■ EXERCISE PROMPT:
Count the lines below that contain the word "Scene" and give only that number.

## BEGIN WORKING DATA

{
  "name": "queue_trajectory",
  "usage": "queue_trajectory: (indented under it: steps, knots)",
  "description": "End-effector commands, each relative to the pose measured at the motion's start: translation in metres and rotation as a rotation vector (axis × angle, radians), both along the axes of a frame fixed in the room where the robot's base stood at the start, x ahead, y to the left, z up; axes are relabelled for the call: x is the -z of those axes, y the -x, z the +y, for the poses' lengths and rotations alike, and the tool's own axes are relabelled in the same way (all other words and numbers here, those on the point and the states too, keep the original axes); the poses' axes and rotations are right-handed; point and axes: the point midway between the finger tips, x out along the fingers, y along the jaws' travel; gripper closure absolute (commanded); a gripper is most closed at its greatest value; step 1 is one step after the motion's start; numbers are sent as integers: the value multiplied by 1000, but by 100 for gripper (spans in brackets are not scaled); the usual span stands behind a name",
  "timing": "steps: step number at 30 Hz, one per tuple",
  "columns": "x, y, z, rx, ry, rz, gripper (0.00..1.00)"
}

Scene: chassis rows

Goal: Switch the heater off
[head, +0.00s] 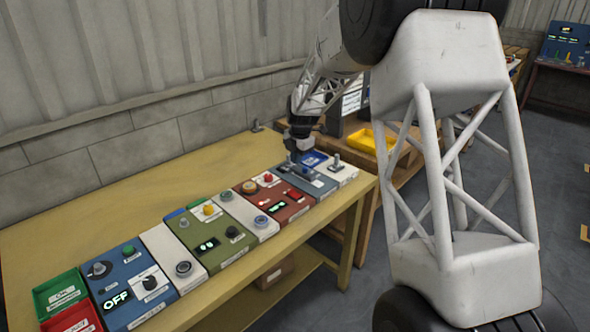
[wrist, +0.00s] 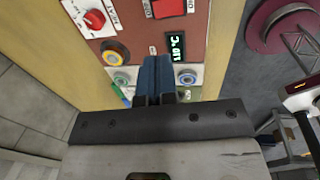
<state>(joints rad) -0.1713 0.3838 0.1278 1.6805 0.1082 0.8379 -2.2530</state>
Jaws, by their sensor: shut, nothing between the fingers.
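A red panel (head: 290,214) lies among the row of panels on the bench. Its display (wrist: 176,45) reads what looks like 110 °C in the wrist view. The rocker also shows in the head view (head: 294,195). In the head view my gripper (head: 292,160) is above the row's far end.
A white strip (wrist: 145,78) with round fittings borders the red panel. Green (head: 212,243) and blue (head: 124,282) panels stand further left; the blue one's display reads OFF. A blue-grey panel (head: 318,188) with raised fittings lies right of the red one.

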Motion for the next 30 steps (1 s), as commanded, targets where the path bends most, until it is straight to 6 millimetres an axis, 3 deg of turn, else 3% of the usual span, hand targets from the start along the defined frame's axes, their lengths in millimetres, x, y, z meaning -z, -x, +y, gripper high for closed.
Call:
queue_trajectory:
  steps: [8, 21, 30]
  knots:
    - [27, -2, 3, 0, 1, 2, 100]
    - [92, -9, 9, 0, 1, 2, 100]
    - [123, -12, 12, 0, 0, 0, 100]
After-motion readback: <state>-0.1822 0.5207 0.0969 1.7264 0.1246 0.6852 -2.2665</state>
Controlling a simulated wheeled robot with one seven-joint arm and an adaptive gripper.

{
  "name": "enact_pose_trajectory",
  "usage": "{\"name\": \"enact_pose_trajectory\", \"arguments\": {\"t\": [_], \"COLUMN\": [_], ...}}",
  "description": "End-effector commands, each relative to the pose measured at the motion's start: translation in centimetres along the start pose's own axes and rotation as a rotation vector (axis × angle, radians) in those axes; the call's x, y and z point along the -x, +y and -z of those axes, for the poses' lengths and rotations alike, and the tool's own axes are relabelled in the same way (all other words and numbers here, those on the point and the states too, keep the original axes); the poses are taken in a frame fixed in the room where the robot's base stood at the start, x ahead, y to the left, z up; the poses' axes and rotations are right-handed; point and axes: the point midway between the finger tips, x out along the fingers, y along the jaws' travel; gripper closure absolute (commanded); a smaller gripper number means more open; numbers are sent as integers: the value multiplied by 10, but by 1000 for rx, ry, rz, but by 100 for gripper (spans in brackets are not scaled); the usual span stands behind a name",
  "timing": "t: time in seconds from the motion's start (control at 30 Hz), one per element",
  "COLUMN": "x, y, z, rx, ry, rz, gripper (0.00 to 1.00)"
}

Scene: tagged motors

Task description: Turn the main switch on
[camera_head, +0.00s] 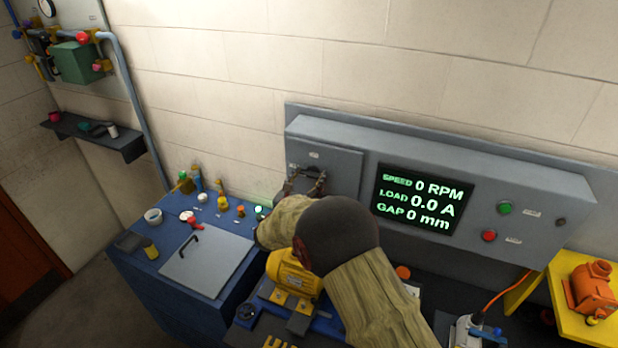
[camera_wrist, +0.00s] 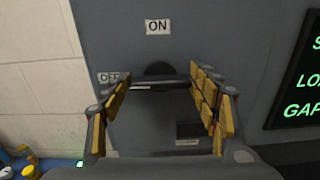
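The main switch (camera_wrist: 160,70) is on a grey panel in the wrist view. A dark round hub shows above a dark horizontal bar, which lies between my fingers. The ON label (camera_wrist: 158,27) is above it. The OFF label (camera_wrist: 108,77) is to the left, partly covered by my left finger. My gripper (camera_wrist: 162,92) is open, its yellow-padded fingers apart on either side of the bar; I cannot tell whether they touch it. In the head view my gripper (camera_head: 306,181) is at the front of the grey switch box (camera_head: 342,170), and it and my arm hide most of the switch.
A display (camera_head: 420,200) reading 0 RPM, 0.0 A and 0 mm is right of the switch, with green (camera_head: 504,208) and red (camera_head: 489,236) buttons. A yellow motor (camera_head: 288,272) is below my arm. A blue cabinet (camera_head: 150,275) with small items stands left.

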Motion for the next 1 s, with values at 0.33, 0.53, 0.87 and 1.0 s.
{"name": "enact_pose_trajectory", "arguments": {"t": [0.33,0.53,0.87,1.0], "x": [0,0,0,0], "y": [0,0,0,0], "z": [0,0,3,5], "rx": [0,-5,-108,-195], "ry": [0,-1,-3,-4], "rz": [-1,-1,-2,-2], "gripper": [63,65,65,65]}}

## END WORKING DATA

■ TASK RESULT:
2